Мир растений, шейкеристы и Чарли ХСХ: какие фильмы 82-го Венецианского кинофестиваля стоит ждать
6 сентября завершился 82-й Венецианский кинофестиваль. Смотр по традиции был полон интересных картин, причем как от именитых, так и от начинающих режиссеров. Дарья Тарасова ознакомилась с программой и отобрала пять самых интересных фильмов, которые стоит ждать в прокате.
«Молчаливый друг» / Stille Freundin
Венгерская постановщица Ильдико Эньеди («О теле и душе») привезла на Мостру тонкое и многослойное кино о связи между человеком и миром растений, рассказанное через три эпохи. В 1908 году первая студентка немецкого университета (Луна Ведлер) ищет признания среди ученых мужей. В 1970-е молодой парень (Энцо Брумм) помогает однокурснице ставить эксперимент над геранью и замечает, как растения способны отвечать на внимание. В годы пандемии нейробиолог (Тони Люн) почти в одиночестве фиксирует реакции гинкго — дерева, растущего на кампусе и соединяющего три сюжетные линии. Это дерево и становится тем самым «молчаливым другом», символом коммуникации, которая не требует слов. Три истории перекликаются визуальными рифмами, чередованием пленки и цифровой картинки, макросъемкой растений и поэтическими цитатами, превращая картину в тихое размышление о границах понимания и преодолении отчуждения.

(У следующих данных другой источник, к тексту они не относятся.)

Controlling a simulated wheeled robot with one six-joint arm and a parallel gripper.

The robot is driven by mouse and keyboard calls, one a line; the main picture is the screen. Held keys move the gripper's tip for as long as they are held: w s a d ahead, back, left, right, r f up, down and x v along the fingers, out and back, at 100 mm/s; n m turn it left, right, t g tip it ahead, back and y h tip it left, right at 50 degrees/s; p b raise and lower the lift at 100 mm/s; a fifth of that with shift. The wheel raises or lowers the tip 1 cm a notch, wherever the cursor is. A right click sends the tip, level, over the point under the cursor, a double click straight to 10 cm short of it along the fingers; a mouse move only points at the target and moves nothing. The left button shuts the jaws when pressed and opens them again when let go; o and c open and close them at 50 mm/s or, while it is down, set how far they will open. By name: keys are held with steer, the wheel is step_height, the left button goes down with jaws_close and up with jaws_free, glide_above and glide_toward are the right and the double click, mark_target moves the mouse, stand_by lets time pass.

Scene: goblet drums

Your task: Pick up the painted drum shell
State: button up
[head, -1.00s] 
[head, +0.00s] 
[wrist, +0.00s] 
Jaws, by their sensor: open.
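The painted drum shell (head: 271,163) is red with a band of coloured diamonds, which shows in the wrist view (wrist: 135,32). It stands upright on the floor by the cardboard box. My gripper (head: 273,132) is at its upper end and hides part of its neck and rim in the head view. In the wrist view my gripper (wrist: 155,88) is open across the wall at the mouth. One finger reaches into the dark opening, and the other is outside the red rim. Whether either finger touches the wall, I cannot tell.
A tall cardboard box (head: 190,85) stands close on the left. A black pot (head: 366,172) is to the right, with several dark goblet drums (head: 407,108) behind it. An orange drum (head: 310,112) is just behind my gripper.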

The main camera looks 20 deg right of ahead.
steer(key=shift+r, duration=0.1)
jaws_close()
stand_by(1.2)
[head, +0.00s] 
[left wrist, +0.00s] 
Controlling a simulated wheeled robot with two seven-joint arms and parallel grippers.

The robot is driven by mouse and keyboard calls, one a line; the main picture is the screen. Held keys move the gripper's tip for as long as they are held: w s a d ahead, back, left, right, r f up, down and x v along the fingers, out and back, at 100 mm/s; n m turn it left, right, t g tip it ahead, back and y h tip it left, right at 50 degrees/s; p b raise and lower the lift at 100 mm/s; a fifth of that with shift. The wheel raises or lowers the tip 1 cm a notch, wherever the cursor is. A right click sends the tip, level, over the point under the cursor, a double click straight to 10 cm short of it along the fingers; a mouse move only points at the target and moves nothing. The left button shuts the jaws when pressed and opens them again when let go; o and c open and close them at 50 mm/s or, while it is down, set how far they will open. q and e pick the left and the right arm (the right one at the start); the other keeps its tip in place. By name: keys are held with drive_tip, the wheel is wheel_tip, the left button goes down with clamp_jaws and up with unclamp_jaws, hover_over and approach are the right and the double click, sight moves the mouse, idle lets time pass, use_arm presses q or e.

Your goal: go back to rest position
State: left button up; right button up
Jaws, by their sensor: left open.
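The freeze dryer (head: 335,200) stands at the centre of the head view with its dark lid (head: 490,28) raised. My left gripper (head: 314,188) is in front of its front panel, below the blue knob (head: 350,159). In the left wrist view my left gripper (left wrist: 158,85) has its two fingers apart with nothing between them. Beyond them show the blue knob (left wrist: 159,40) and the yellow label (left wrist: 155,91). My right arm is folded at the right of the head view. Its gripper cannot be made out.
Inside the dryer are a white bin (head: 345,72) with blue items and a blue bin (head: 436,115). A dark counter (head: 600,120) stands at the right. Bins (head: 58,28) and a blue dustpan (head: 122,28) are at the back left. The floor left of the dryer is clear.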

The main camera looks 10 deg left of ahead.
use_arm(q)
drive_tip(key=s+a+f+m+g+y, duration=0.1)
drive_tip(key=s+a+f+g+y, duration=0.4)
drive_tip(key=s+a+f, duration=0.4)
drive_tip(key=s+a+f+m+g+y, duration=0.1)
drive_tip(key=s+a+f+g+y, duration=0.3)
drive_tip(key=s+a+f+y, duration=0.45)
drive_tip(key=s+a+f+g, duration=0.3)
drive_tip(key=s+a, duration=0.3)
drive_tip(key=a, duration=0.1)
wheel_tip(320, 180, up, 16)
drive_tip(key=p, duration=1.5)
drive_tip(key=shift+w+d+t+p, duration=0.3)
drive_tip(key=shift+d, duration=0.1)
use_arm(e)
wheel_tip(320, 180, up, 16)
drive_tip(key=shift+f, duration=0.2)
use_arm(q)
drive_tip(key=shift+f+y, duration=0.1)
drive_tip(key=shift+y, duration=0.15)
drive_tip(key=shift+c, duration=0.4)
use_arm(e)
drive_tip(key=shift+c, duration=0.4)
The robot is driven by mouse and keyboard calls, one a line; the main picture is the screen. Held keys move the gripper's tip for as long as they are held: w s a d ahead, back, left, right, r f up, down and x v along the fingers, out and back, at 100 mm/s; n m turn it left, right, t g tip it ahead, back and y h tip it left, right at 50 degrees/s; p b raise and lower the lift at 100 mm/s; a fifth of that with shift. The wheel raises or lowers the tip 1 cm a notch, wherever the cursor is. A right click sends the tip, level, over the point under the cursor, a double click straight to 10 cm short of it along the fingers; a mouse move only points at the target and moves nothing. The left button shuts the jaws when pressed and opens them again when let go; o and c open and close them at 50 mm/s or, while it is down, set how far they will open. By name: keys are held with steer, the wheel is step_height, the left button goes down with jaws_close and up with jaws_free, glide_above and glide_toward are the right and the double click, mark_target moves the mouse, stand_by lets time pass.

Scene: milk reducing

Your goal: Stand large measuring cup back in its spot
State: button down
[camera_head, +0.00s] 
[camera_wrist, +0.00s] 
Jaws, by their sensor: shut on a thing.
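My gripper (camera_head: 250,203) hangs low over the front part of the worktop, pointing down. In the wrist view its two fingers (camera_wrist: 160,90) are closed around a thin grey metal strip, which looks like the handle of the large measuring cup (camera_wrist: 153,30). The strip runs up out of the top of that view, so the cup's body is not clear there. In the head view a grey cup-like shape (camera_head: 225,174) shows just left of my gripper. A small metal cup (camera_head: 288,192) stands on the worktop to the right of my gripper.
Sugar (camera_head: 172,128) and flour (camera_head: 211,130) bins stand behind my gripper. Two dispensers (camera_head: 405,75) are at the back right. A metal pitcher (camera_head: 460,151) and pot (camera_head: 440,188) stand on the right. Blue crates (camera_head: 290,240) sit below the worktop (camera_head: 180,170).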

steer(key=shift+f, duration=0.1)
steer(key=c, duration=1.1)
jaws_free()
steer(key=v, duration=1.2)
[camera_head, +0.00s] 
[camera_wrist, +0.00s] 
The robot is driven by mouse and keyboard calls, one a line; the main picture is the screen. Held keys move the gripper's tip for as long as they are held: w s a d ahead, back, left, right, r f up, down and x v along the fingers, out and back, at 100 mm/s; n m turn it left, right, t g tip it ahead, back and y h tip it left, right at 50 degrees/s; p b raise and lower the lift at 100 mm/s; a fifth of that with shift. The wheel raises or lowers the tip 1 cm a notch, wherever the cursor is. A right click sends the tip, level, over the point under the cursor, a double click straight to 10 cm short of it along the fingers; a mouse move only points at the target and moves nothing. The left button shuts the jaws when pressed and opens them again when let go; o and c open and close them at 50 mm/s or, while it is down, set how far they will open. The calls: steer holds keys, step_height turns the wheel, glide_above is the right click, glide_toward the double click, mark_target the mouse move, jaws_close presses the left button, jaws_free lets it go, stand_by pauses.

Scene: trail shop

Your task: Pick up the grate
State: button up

«Завещание Анны Ли» / The Testament of Ann Lee
XVIII век. Манчестерская квакерша Энн Ли (Аманда Сайфред), пережившая смерть четверых детей и отчуждение супруга, в тюремной камере переживает мистический опыт и объявляет себя Христом второго пришествия. Так зарождается шейкеризм — ответвление кваркерства, где вера выражается в экстатических песнях и танцах. Режиссерка Мона Фастволд (косценаристка «Бруталиста») отказывается от привычной для байопика схемы и делает ставку на форму: тяжелая вычурная эстетика, саундтрек, приглашающий зрителя в транс, тревожная актерская пластика. Вместо портрета еретички получается история эмансипации, где отказ женщины подчиняться превращается в настоящий бунт и порождает новый язык веры.
«100 ночей героя» / 100 Nights of Hero
В своем втором полном метре Джулия Джекман переносит зрителя в псевдосредневековый мир, где женщины официально лишены права на образование и самостоятельность. Впрочем, именно слово становится для них оружием: служанка Хиро (Эмма Коррин) рассказывает истории, которые каждую ночь спасают ее хозяйку Черри (Майка Монро) из лап соблазнителя Манфреда (Николас Голицын). В центре историй — тайное сообщество женщин (среди участниц — Чарли ХСХ), хранящих и передающих знания, отчего сам ритуал Хиро становится жестом, превращающим повествование в метафору сопротивления патриархальной системе. Джекман, сохраняя легкость и ироничность тона, отказывается от мужской перспективы: мужчины здесь абсурдны, их сила мнима. А у героинь остается язык, который оказывается не просто утешением, но настоящим инструментом освобождения.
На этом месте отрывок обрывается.